11.14.2010 | By: Alisa Callos

Not to be Missed...

On the Jellicoe RoadOn the Jellicoe Road by Melina Marchetta

My rating: 5 of 5 stars:

Goodreads blurb:

My father took one hundred and thirty two minutes to die.

‘I counted.

‘It happened on the Jellicoe Road. The prettiest road I’d ever seen, where trees made breezy canopies like a tunnel to Shangri-La. We were going to the ocean, hundreds of kilometres away, because I wanted to see the ocean and my father said that it was about time the four of us made that journey. I remember asking, “What’s the difference between a trip and a journey?” and my father said, “Narnie, my love, when we get there, you’ll understand,” and that was the last thing he ever said.

‘We heard her almost straight away. In the other car, wedged into ours so deep that you couldn’t tell where one began and the other ended. She told us her name was Tate and then she squeezed through the glass and the steel and climbed over her own dead – just to be with Webb and me; to give us her hand so we could clutch it with all our might. And then a kid called Fitz came riding by on a stolen bike and saved our lives.

‘Someone asked us later, “Didn’t you wonder why no one came across you sooner?”

‘Did I wonder?

‘When you see your parents zipped up in black body bags on the Jellicoe Road like they’re some kind of garbage, don’t you know?

‘Wonder dies.’

My take:
Not to be missed…whatever you do, keep reading. After a slow confusing start (a perfect mirror for the mind of our heroine, Taylor), this book takes you on an amazing journey.

Through friendship and death…“Is a person worth more because they have someone to grieve for them?”

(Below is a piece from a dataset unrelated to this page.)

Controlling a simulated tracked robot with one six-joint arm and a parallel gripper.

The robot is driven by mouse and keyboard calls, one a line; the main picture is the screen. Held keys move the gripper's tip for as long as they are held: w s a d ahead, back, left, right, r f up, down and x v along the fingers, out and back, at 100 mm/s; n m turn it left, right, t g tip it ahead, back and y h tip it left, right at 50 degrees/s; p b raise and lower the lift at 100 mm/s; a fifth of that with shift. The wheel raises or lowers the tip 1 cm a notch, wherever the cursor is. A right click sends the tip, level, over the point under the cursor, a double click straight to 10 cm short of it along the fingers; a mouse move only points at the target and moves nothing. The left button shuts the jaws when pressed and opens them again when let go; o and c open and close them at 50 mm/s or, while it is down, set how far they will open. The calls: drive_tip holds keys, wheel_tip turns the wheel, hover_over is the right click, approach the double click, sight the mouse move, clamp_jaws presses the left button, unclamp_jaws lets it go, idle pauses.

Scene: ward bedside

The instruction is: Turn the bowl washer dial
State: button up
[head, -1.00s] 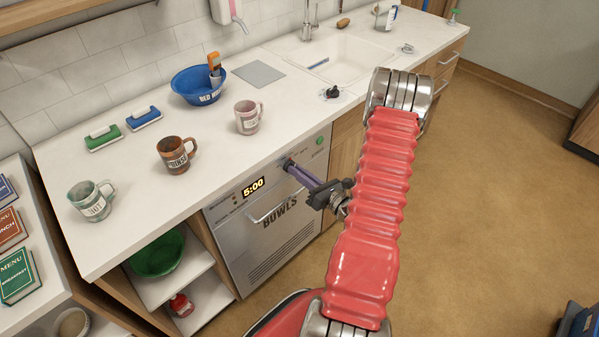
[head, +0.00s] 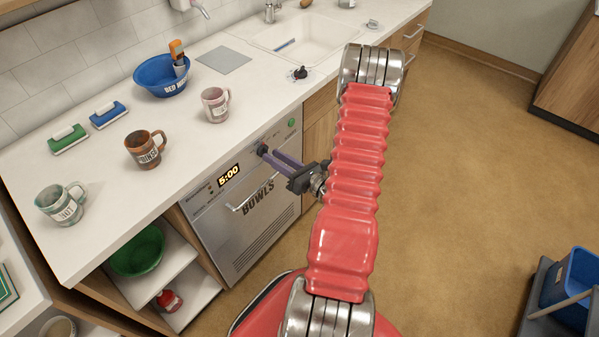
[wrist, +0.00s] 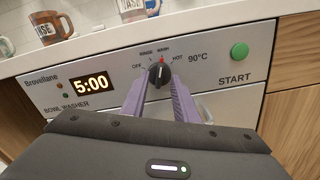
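The bowl washer (head: 248,222) is a steel front panel under the counter, and its display reads 5:00. Its black dial (wrist: 159,75) shows in the wrist view, with a red mark at the top, near WASH. The dial also shows in the head view (head: 262,150). My gripper (wrist: 158,80) points at the panel with its two purple fingers apart, one on each side of the dial. It shows in the head view too (head: 274,156). I cannot tell whether the fingers touch the dial. The green START button (wrist: 239,50) is to the right.
The counter (head: 100,190) above holds several mugs, a blue bowl (head: 160,80), two brushes and a sink (head: 300,42). Open shelves left of the washer hold a green bowl (head: 138,252). The floor at right is clear up to a blue bucket (head: 572,280).

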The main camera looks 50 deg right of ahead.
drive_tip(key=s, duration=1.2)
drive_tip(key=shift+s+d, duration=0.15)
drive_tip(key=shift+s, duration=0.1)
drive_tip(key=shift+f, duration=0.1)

Abandonment and loss…”One day when I was eleven, my mother drove me out here and while I was in the toilets at the 7-Eleven on the Jellicoe Road, she drove off and left me there. It becomes one of those defining moments in your life, when your mother does that.”

Through war and gut wrenching fear…suicide and drug addiction, the reader is drawn down a path by a story that grabs hold and doesn’t let go until all is known and the way is clear.

Twisty and beautiful…the best kind of book.